Assuming that the unemployment rate does not materially improve over the next two years, “animal spirits” or confidence levels will fail in about 2013, after the next Presidential election.  I premise the lack of improvement in the labor market on the extreme dysfunctionality of the American political system at this historical juncture.  At a time when unemployment shows a persistence unprecedented in the postwar business cycle, the Tea Party and Republicans are snookering Americans into seeing government as their “enemy,” which in many ways it may be; but not in the respect that a humane and macro-economically sound government response to human suffering caused by unemployment would be a sensible redistribution of income—now at multigenerational levels of inequality—to those most damaged by the macro economy. 

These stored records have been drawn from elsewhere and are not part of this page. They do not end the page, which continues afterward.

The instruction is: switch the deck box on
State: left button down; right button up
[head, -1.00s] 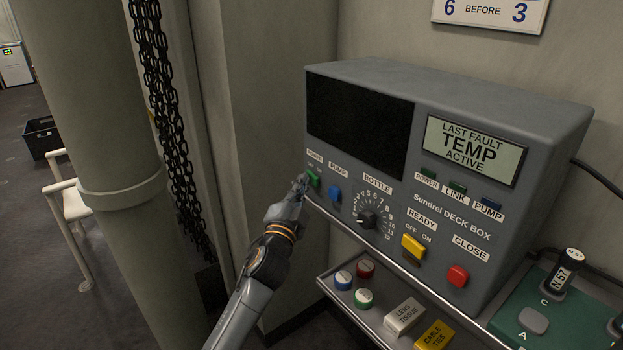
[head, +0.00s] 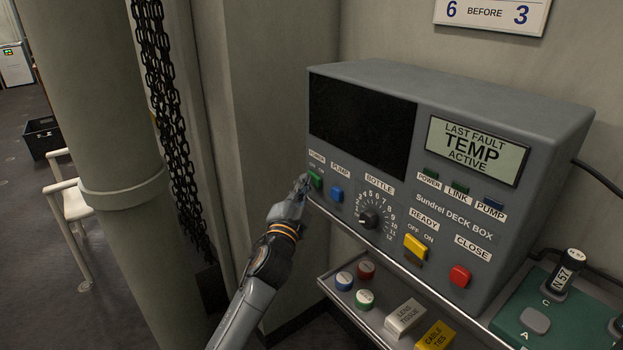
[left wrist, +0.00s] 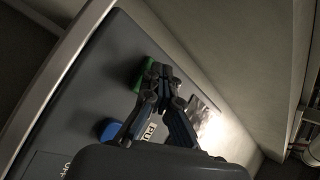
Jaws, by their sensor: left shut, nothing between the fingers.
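The grey deck box (head: 455,205) stands on a shelf against the wall. Its green POWER switch (head: 315,180) is at the left end of the front, beside the blue PUMP switch (head: 336,194). My left gripper (head: 304,184) is shut and empty, its tips at the green switch's left side. In the left wrist view the fingertips (left wrist: 157,75) are right by the green switch (left wrist: 145,72), touching or nearly so; the blue switch (left wrist: 109,130) lies lower left. The large dark screen (head: 361,122) is blank. The POWER lamp (head: 431,173) looks dark green. My right gripper is not in view.
A BOTTLE dial (head: 369,218), a yellow READY switch (head: 415,246) and a red CLOSE button (head: 459,276) sit further right on the front. A lower tray (head: 376,318) holds caps and small boxes. A pillar (head: 105,130) and hanging chains (head: 165,110) stand left.

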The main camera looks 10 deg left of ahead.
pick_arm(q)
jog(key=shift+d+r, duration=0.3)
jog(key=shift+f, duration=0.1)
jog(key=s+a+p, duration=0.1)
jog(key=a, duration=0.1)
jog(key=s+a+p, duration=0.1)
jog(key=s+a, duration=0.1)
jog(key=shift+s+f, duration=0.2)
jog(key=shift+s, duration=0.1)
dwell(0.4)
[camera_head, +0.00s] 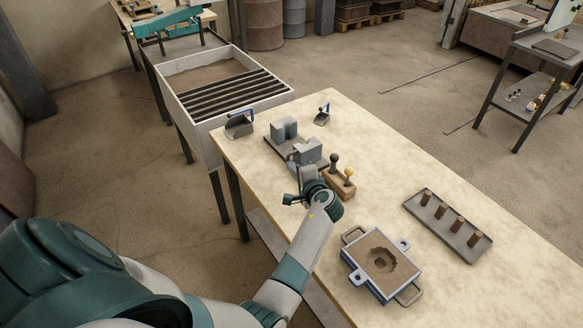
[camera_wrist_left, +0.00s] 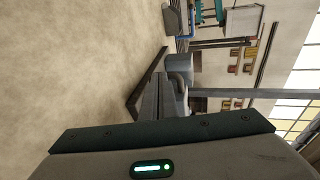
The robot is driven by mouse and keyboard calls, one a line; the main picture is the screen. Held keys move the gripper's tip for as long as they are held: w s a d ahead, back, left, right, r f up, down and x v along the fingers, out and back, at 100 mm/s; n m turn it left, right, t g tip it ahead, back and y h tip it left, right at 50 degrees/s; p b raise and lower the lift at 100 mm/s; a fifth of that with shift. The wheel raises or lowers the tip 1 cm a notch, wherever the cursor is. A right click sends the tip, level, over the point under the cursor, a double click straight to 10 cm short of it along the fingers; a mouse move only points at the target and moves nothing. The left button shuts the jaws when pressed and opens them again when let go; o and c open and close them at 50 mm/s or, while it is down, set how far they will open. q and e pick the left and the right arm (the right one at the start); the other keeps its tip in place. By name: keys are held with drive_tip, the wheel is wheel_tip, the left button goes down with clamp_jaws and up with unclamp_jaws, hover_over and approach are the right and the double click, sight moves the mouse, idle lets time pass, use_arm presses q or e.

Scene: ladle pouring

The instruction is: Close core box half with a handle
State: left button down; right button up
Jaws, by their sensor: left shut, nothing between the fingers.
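The core box is on a dark grey base plate (camera_head: 283,146) on the pale table. Its far half (camera_head: 284,130) is a grey block, and its near half (camera_head: 308,150) is a lighter grey block with a gap between them. The handle cannot be made out clearly. My left gripper (camera_head: 305,174) is shut and empty, right by the near half on its front side; whether it touches cannot be told. My right gripper is out of view.
A wooden stand (camera_head: 340,186) with a dark and a yellow knobbed tool is close right of my gripper. A sand-filled mould box (camera_head: 355,277) and a tray (camera_head: 412,204) of brown cylinders lie nearer.

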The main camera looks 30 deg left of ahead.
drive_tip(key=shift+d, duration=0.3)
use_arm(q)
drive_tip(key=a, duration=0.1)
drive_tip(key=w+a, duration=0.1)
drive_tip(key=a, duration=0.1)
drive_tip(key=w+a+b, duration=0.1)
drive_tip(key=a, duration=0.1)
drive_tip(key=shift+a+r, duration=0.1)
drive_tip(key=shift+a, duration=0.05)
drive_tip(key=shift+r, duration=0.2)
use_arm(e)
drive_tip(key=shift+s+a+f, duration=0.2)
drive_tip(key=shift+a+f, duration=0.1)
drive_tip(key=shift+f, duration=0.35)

As I have written, the macro economy would be better off if the Bush tax break on households with over $250,000 incomes—some 3 percent of Americans or about 9 million “souls”—were to lapse and the estimated $70 billion annual run rate given to the 15 million officially unemployed person, or less than $5,000 each.  The unemployed would spend the money, every penny, and would do more to boost the macro economy than letting the rich keep it.


It is a characteristic of human nature that we get used to things, and judge accordingly.  Hence, we speak of “the new normal.”  My model suggests that we will forbear the new normal for another couple of years, after which any deterioration in the economy will sink “animal spirits” again.  The same qualitative result holds if we see some intermediate improvement in unemployment. 

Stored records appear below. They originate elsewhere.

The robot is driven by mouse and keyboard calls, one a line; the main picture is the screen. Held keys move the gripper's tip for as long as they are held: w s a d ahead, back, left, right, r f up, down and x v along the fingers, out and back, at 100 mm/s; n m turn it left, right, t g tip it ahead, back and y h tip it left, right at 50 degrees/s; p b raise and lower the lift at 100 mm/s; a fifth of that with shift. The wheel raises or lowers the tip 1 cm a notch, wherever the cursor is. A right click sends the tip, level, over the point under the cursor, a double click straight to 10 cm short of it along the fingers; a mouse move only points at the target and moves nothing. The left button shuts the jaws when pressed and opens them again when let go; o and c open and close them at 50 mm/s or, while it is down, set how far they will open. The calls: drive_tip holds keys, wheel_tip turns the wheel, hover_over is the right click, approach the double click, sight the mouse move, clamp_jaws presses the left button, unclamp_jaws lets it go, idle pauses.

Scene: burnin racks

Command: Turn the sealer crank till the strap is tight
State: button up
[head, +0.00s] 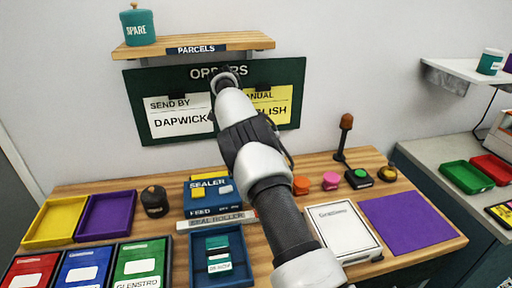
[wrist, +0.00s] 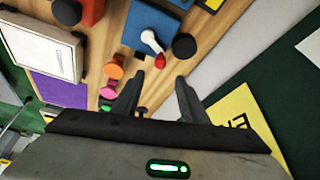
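The blue sealer box (head: 208,204) stands on the wooden counter, left of my arm in the head view. In the wrist view, what looks like the sealer (wrist: 137,26) carries a white crank arm with a red end (wrist: 152,42). No strap can be made out for certain. My gripper (wrist: 161,82) is open with nothing between its fingers, and the crank lies beyond the fingertips, apart from them. In the head view my gripper (head: 228,74) is up by the orders board, its fingers mostly hidden.
A black round pot (head: 155,201) stands left of the sealer. A blue tray (head: 246,270) lies in front, and stamps (head: 300,185) stand to the right. A white scale (head: 342,232) and purple mat (head: 412,222) lie further right. The orders board (head: 150,80) hangs behind, below a shelf (head: 255,41).

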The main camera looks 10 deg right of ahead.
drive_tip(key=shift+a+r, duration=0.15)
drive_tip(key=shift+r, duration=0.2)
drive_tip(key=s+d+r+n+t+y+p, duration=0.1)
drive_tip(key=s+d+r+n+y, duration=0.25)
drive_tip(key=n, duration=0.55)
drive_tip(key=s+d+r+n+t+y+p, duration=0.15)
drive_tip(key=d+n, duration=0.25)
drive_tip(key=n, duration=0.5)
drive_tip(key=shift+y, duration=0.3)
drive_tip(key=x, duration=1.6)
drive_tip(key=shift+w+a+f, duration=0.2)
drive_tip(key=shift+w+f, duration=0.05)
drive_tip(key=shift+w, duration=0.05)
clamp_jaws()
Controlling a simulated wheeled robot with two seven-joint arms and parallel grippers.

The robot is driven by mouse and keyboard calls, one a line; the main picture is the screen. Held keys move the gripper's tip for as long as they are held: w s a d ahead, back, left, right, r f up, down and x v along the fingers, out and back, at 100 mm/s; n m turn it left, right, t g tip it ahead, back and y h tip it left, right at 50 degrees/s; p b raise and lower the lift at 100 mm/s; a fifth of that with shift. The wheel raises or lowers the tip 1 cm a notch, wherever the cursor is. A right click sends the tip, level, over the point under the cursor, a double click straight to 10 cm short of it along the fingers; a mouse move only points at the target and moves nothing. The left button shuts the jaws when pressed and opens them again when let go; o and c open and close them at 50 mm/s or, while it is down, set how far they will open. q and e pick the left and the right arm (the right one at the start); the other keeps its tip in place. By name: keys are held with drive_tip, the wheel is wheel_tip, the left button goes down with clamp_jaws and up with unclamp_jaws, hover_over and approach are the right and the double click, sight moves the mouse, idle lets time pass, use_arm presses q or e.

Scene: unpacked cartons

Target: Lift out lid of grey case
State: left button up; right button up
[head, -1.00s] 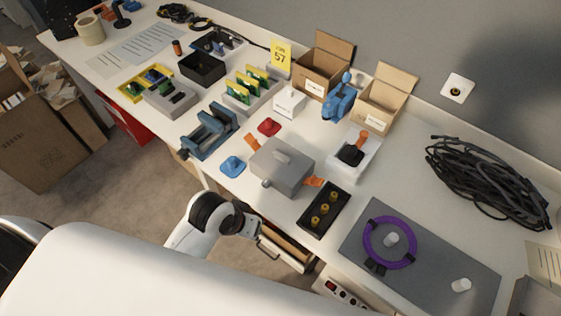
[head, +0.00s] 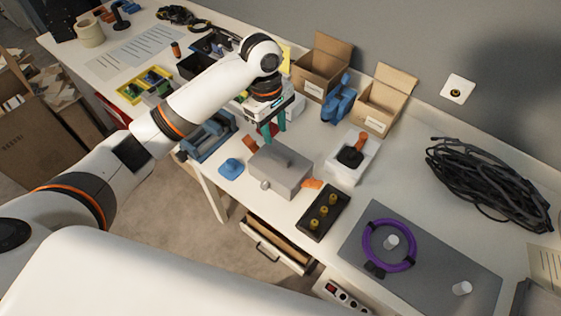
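The grey case (head: 275,180) stands on the white bench near its front edge. An orange flap (head: 312,184) sticks out at the case's right side. A small grey knob or latch shows on its front. My left gripper (head: 272,131) has teal fingers pointing down, just behind and left of the case and above the bench. My right gripper is not in view.
A blue piece (head: 231,168) lies left of the case and a black tray (head: 323,212) with yellow knobs lies right of it. A white box (head: 349,158) stands behind right. Open cartons (head: 320,66) line the wall. A drawer (head: 277,243) below is open.

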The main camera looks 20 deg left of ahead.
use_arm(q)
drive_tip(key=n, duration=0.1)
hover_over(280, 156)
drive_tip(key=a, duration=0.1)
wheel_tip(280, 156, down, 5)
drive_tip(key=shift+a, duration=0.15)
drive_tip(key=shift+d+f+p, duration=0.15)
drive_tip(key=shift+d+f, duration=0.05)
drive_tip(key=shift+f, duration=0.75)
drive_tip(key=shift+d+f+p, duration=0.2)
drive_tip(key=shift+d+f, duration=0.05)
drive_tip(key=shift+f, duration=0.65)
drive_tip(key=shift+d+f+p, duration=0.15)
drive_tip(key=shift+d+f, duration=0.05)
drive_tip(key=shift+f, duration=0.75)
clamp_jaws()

My yield curve plus “animal spirits” recession forecasting model shows virtually no potential for a new collapse in the year ahead (this is not to say the economy is healthy, just that there is little chance of an NBER-type recession ahead, which I identify with a failure of confidence).

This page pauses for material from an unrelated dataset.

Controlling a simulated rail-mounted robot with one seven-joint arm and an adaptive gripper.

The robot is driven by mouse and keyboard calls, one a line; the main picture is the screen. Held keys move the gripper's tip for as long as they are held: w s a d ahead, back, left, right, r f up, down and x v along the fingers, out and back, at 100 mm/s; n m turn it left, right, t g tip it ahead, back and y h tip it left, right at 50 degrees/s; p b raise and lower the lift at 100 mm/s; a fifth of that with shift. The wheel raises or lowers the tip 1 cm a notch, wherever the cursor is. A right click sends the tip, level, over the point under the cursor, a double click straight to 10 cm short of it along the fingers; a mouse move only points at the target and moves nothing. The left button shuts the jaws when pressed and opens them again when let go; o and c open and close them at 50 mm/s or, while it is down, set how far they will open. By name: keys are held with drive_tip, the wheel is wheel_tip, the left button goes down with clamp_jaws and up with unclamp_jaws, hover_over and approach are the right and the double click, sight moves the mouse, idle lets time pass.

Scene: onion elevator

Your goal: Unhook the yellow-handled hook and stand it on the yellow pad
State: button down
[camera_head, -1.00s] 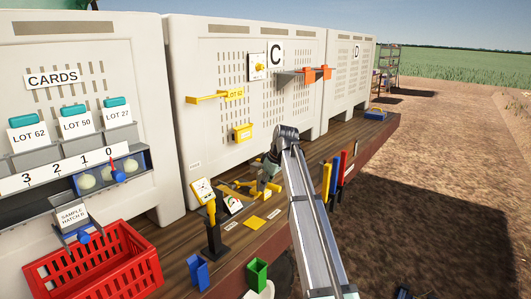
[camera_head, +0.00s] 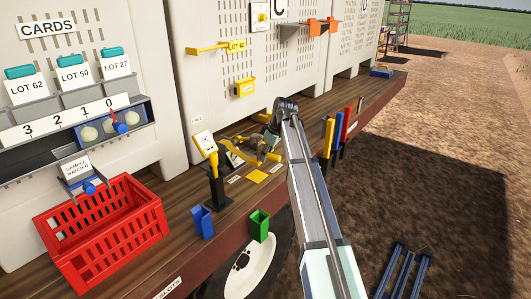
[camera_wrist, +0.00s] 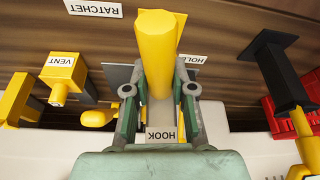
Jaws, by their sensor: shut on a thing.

The Great Depression saw its financial panic in 1929, its economic bottom in 1933, followed by about seven years of depressed output and employment, followed by war.  I do not think we have seen the economic bottom of this cycle, and I believe the financial problems are worse than in the ‘Thirties, when America was the world’s greatest creditor nation.  Today we are the world’s greatest debtor nation.

The next great failure of American confidence is likely to be more challenging to the already stretched social fabric than the last one, or the one before it, the Civil War.